Rows from a robot dataset:
►
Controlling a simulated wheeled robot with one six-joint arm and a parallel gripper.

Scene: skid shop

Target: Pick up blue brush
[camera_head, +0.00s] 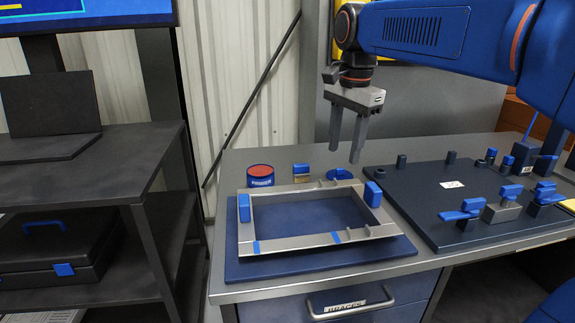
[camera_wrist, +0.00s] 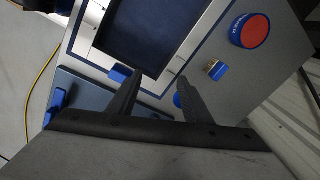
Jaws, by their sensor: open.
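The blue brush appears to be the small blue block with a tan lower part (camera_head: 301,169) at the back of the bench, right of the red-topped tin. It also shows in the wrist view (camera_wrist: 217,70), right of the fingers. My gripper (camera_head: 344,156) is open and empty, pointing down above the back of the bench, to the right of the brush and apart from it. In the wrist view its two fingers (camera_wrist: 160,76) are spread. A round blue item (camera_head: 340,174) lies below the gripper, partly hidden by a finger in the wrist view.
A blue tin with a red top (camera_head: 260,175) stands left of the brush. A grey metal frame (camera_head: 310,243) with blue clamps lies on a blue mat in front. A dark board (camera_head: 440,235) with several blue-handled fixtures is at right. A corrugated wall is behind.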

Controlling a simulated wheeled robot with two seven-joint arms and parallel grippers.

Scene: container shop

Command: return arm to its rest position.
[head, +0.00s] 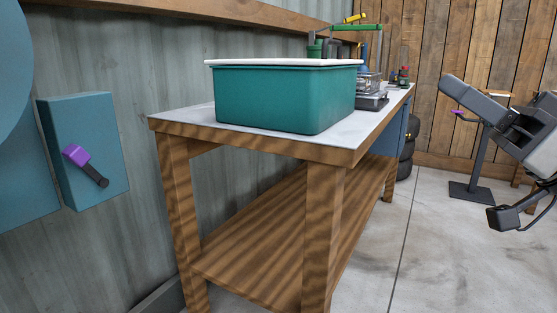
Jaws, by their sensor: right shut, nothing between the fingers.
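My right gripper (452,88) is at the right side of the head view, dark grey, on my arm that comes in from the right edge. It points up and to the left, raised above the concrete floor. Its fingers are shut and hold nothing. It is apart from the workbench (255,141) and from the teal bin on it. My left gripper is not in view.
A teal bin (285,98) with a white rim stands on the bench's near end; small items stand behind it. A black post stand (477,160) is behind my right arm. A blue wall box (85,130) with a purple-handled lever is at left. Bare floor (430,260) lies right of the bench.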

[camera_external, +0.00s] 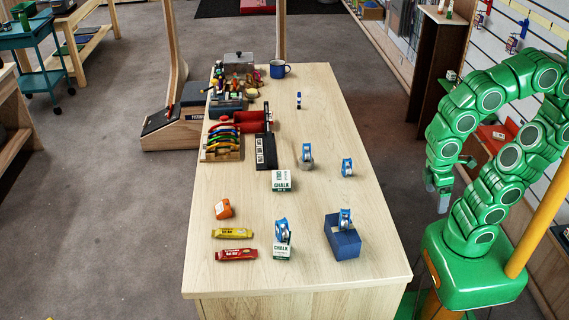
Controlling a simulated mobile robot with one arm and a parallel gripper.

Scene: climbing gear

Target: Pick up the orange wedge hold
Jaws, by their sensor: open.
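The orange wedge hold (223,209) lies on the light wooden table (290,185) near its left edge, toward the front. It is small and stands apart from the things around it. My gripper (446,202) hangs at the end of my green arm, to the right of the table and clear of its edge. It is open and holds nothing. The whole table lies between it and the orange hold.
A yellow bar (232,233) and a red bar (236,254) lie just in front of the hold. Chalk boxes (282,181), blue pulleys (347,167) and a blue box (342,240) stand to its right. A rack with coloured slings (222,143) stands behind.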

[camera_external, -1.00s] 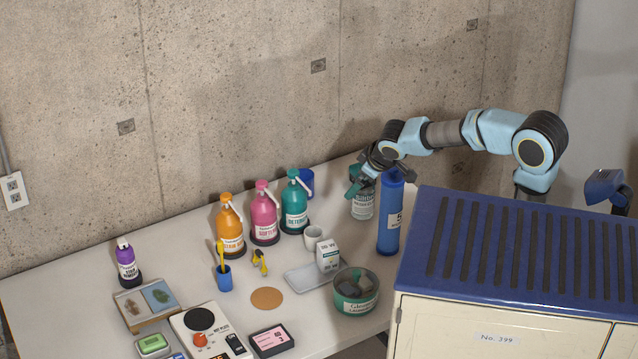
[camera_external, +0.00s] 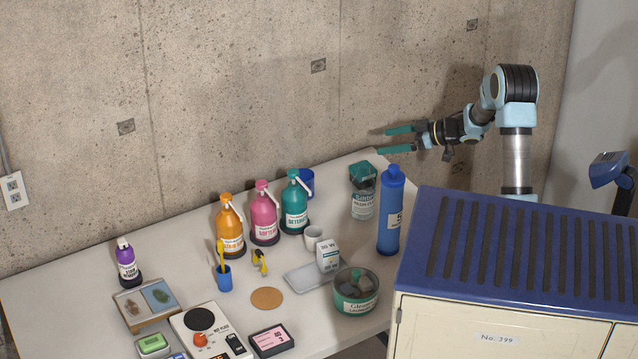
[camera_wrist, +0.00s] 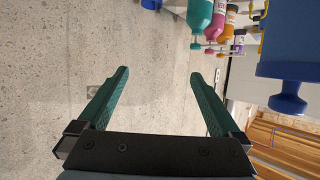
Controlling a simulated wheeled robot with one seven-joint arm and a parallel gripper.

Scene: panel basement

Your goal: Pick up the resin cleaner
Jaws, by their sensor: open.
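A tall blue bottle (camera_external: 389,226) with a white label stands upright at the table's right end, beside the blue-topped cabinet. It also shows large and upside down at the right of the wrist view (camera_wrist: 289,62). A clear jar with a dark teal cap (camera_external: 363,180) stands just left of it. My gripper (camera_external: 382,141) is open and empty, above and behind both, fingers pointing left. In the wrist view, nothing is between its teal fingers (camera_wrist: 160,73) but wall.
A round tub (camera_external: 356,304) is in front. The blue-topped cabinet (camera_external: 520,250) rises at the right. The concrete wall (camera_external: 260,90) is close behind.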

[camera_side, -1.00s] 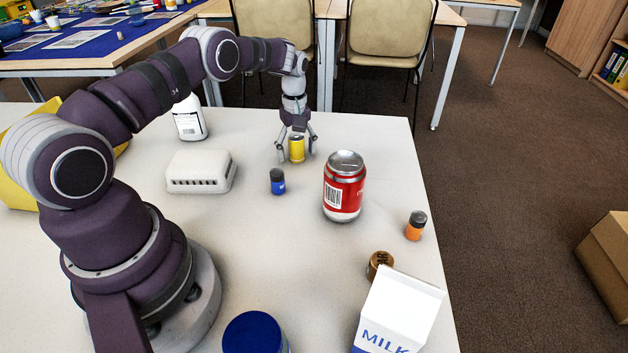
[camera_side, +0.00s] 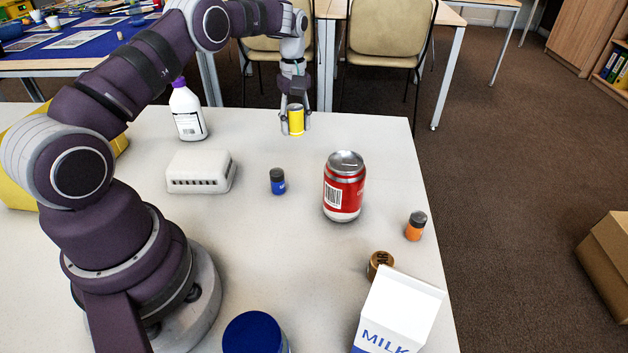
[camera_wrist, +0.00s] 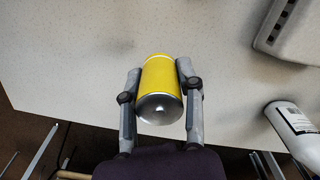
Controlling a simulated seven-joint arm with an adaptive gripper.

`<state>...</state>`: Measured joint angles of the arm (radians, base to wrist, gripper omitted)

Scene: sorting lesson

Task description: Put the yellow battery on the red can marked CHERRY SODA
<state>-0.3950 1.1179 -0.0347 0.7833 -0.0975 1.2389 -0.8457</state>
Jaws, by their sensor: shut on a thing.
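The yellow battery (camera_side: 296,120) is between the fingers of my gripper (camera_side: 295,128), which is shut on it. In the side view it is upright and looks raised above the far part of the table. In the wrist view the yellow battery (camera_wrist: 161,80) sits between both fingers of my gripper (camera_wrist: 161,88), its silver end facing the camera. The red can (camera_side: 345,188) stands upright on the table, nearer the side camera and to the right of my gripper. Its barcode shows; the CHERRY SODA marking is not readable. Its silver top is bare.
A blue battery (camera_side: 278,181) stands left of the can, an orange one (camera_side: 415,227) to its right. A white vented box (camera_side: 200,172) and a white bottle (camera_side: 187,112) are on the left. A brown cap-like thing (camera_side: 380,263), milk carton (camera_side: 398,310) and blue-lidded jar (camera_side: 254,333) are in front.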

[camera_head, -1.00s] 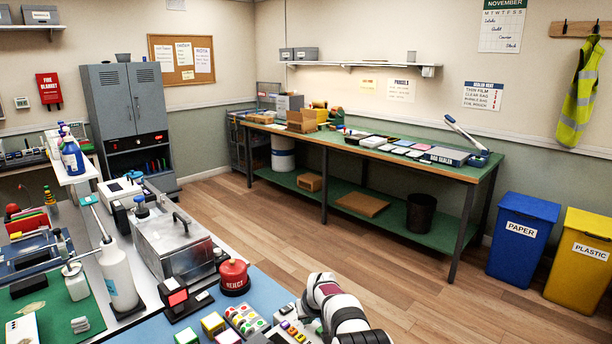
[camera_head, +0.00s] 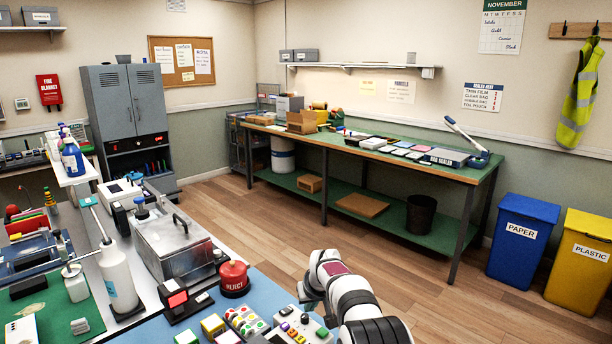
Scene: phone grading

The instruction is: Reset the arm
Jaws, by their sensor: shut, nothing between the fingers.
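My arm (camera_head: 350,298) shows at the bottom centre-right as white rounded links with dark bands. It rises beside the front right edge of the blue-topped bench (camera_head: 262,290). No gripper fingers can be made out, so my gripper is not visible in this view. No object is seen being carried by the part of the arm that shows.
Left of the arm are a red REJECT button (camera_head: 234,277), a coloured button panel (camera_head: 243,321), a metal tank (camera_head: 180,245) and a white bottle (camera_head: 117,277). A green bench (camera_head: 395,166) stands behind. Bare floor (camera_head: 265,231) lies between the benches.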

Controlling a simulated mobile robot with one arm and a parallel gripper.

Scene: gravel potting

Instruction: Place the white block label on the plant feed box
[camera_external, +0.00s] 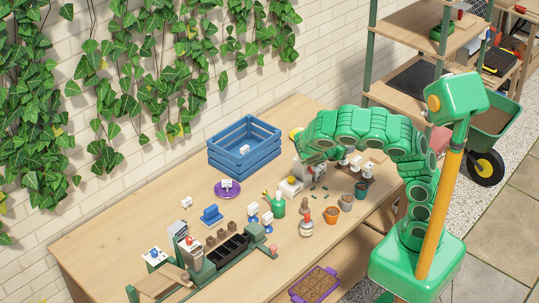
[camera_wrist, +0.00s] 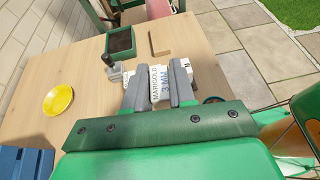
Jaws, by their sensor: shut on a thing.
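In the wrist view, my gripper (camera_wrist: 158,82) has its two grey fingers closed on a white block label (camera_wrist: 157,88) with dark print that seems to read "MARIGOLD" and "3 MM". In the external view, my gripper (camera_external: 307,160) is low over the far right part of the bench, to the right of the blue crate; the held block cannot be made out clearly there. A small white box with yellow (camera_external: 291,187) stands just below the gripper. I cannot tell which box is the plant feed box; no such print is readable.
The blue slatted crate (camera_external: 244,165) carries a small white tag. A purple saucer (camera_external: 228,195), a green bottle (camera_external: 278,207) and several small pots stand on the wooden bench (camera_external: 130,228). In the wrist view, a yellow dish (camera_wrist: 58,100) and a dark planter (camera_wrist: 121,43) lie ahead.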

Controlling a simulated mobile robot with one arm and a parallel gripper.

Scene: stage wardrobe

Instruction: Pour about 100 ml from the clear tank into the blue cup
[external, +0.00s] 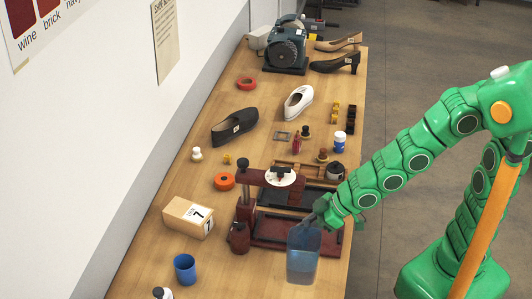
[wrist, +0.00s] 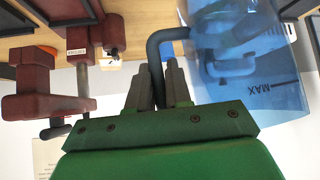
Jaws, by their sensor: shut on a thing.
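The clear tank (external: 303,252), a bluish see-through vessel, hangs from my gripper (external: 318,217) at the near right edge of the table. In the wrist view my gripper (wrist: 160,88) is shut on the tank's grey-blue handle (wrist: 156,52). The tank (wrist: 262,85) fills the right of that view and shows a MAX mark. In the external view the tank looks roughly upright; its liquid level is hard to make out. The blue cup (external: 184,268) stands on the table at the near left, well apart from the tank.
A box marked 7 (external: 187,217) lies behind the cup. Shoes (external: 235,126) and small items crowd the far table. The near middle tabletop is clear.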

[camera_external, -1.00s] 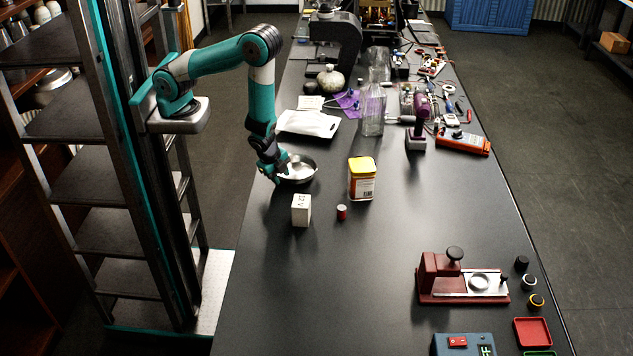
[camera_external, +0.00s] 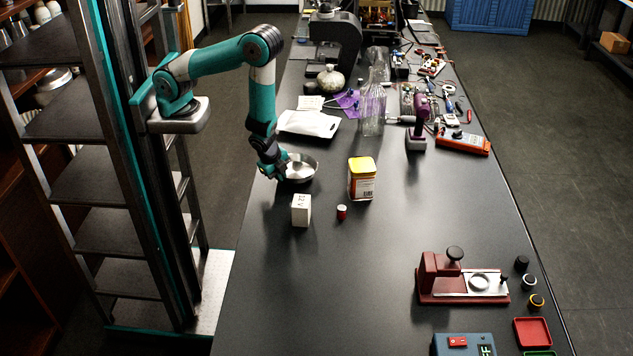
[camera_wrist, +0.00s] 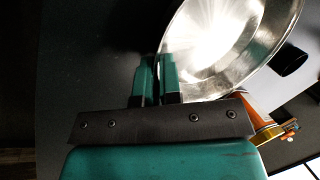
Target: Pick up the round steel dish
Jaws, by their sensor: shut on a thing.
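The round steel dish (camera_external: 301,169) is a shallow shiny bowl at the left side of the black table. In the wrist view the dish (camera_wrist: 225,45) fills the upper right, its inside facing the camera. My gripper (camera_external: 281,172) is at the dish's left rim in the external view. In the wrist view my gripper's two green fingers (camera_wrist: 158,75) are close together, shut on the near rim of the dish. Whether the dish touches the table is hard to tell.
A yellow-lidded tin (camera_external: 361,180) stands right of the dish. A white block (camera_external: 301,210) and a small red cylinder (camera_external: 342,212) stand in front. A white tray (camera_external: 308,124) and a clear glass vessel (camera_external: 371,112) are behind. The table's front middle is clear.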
◄
→ **DO THIS**: Pick out and copy every line that contains the word "Target".

→ **IN RESPONSE**:
Target: Pick up blue brush
Target: Pick up the orange wedge hold
Target: Pick up the round steel dish

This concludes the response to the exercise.